>> BEGIN

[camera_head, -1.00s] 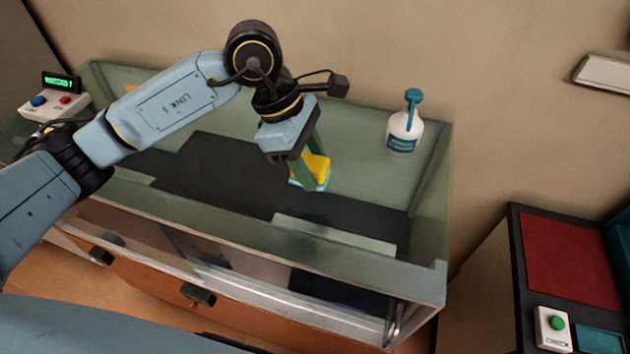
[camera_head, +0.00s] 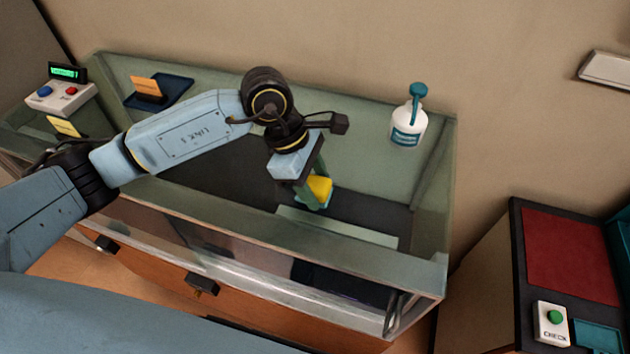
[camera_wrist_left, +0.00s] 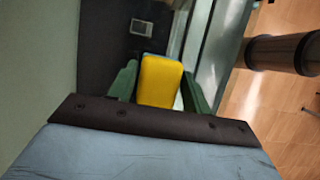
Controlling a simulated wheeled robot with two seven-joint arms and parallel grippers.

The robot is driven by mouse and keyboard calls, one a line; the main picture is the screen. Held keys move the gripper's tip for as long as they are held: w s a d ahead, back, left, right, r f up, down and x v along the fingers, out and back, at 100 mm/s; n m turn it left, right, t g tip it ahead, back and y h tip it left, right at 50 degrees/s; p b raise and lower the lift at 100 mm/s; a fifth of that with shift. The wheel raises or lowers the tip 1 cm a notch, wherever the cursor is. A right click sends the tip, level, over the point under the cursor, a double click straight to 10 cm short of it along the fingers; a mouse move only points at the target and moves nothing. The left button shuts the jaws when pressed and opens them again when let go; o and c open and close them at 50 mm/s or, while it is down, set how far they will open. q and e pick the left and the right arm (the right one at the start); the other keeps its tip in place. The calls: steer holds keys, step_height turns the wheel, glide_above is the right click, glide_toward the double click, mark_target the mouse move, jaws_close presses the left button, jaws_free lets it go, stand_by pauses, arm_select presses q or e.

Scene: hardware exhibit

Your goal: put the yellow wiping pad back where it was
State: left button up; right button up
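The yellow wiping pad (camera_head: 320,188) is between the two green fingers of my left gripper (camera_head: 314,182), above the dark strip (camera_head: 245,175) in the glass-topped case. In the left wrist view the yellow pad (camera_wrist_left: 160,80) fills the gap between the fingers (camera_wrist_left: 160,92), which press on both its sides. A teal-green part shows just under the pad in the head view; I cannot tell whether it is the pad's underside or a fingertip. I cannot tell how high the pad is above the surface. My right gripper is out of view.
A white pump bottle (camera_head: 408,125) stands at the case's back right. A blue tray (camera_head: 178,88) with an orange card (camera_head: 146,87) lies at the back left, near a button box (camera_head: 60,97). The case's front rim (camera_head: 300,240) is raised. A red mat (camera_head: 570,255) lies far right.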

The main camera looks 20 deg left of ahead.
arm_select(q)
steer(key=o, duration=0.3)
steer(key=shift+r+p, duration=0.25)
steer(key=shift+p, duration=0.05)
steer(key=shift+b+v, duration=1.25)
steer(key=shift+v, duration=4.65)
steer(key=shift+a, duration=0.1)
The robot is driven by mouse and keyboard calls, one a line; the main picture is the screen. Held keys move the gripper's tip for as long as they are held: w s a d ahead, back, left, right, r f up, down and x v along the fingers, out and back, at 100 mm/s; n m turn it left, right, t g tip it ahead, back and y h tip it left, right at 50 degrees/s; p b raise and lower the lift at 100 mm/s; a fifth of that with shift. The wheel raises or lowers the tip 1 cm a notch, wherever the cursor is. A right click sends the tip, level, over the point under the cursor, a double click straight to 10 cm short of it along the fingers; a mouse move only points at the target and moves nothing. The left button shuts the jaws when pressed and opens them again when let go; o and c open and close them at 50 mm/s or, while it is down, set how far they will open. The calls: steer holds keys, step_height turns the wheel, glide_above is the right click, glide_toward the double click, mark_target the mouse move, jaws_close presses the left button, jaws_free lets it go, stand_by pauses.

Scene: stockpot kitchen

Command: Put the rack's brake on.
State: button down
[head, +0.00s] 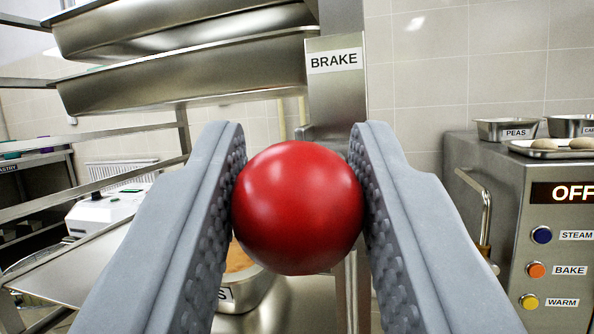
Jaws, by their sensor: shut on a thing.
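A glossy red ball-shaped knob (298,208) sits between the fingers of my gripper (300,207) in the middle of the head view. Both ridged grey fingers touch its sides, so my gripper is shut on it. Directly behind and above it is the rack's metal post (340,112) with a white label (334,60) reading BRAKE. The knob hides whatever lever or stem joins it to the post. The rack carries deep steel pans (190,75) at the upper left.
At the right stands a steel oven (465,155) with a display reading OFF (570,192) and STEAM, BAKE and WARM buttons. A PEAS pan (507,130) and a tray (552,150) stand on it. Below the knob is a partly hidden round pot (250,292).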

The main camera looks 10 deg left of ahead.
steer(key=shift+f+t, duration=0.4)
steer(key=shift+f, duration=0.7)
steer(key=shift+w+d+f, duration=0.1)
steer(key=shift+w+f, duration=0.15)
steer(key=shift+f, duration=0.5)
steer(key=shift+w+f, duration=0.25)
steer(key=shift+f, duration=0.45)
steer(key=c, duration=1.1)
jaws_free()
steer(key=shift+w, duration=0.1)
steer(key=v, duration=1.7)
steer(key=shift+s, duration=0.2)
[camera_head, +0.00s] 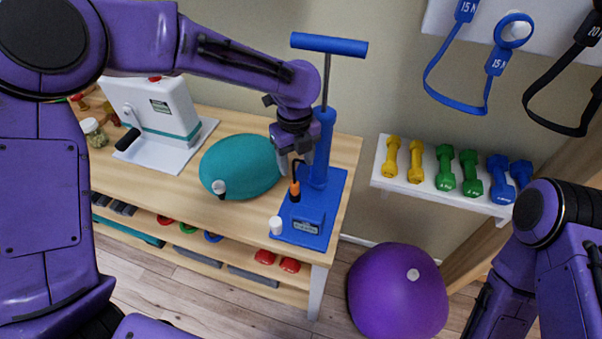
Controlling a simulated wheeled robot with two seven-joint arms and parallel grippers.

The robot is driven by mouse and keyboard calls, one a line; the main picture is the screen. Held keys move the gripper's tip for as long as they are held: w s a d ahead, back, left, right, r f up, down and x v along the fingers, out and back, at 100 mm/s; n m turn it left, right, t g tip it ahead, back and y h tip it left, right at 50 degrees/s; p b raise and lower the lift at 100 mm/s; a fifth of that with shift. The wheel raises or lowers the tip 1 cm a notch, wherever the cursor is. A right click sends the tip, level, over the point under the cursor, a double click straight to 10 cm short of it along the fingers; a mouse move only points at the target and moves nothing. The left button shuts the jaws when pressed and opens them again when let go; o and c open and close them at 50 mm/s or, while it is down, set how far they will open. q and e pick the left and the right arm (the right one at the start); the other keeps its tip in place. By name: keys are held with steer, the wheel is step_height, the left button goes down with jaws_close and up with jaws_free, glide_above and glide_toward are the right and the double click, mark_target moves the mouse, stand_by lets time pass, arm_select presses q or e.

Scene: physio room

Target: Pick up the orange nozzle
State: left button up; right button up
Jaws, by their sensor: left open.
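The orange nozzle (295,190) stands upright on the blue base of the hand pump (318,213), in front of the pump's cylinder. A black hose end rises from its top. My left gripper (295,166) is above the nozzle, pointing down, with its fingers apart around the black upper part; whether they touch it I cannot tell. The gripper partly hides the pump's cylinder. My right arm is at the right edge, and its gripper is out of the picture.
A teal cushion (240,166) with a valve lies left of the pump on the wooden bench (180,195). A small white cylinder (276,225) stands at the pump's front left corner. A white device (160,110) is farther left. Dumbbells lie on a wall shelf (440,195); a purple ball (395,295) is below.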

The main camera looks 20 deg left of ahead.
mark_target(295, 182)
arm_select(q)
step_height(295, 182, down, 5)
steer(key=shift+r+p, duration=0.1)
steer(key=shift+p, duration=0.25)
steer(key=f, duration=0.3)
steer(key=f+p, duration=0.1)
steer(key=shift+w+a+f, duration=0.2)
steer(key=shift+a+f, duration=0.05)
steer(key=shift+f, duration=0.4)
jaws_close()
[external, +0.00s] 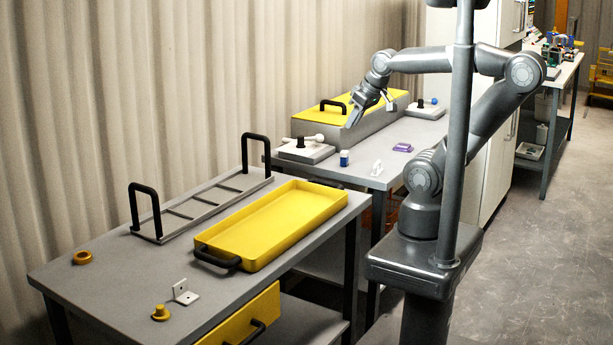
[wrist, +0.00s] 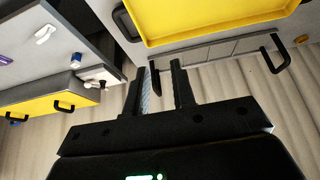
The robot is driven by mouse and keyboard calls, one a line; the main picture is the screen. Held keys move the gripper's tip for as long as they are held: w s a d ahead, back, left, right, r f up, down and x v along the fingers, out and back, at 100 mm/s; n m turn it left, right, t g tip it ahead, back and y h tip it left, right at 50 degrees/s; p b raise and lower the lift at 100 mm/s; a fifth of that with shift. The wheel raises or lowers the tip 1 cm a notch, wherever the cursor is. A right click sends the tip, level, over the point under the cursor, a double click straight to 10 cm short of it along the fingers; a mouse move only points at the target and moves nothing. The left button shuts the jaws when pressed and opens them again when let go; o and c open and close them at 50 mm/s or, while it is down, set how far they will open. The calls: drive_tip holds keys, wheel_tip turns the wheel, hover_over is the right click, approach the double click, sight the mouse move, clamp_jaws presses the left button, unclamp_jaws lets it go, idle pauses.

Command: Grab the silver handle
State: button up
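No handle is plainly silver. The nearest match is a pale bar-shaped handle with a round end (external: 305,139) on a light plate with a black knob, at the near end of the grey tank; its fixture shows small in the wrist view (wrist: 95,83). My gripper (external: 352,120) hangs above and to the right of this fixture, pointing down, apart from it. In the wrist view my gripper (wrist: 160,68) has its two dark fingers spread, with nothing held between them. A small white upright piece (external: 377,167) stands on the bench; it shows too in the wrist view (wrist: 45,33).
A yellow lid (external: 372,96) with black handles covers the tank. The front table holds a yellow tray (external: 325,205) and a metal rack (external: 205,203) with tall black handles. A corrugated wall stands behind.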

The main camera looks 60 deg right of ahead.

>> END
>> BEGIN

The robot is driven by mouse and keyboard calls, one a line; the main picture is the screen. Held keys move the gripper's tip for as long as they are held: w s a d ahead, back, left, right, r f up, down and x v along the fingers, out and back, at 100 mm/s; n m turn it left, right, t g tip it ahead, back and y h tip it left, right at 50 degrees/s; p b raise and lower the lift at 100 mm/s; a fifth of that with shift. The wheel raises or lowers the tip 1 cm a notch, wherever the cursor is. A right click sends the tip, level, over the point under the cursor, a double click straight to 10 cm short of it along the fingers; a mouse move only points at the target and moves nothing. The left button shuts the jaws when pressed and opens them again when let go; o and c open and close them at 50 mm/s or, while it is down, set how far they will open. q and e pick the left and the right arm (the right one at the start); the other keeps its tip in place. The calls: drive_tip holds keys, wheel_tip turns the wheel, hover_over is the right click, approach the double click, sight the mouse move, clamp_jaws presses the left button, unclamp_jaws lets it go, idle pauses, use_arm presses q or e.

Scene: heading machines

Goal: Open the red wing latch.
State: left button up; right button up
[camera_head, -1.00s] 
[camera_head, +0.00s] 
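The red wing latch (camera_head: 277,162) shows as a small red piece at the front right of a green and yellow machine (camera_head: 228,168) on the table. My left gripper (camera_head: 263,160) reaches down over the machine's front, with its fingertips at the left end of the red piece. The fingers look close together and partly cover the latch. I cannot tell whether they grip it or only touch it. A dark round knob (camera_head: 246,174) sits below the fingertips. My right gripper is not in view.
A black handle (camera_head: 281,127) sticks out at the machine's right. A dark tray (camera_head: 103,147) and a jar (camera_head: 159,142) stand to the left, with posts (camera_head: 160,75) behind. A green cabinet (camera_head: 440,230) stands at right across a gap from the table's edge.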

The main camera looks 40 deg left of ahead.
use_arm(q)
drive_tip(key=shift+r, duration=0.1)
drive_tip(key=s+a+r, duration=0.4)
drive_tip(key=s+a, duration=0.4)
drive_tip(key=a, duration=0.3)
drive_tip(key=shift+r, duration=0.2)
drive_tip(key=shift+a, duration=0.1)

>> END
>> BEGIN

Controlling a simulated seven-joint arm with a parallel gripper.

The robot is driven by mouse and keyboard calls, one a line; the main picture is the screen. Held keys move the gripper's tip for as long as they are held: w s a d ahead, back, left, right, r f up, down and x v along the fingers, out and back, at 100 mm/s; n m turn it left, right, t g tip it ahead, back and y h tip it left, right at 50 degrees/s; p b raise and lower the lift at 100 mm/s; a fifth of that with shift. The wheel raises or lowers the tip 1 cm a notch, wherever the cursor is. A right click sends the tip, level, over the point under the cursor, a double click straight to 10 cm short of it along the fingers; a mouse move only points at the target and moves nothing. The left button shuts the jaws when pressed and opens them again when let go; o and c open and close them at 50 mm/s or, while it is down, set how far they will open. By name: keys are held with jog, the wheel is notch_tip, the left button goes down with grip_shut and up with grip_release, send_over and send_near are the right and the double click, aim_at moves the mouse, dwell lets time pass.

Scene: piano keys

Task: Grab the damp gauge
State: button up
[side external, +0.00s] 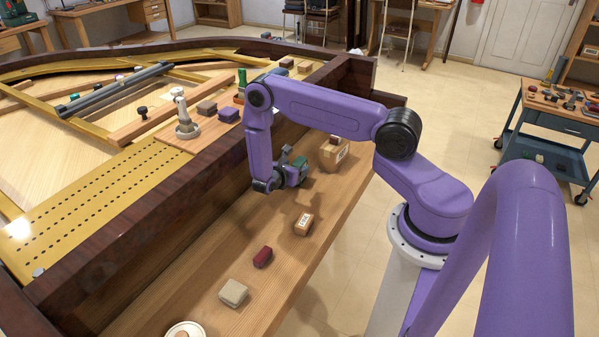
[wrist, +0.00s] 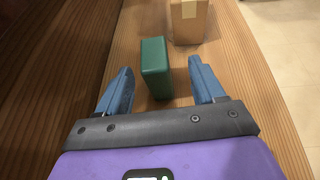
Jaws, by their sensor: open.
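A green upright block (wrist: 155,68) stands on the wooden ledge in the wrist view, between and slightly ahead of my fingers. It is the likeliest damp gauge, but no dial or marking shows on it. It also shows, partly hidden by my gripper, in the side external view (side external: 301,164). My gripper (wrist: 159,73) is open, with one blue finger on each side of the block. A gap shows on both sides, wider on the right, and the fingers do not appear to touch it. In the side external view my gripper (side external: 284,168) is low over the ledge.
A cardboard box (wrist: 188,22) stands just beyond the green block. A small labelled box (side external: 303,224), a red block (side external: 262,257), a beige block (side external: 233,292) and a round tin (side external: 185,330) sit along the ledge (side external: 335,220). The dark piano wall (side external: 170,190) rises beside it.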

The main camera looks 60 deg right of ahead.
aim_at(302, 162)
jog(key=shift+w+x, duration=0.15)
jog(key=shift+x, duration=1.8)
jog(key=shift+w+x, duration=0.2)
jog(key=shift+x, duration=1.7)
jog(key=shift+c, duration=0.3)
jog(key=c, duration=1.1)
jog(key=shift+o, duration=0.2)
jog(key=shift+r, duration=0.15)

>> END

**EXERCISE AIM:** Search the preceding listing for "Command" and extract every line where it is found.

**TASK ANSWER:**
Command: Put the rack's brake on.
Command: Grab the silver handle

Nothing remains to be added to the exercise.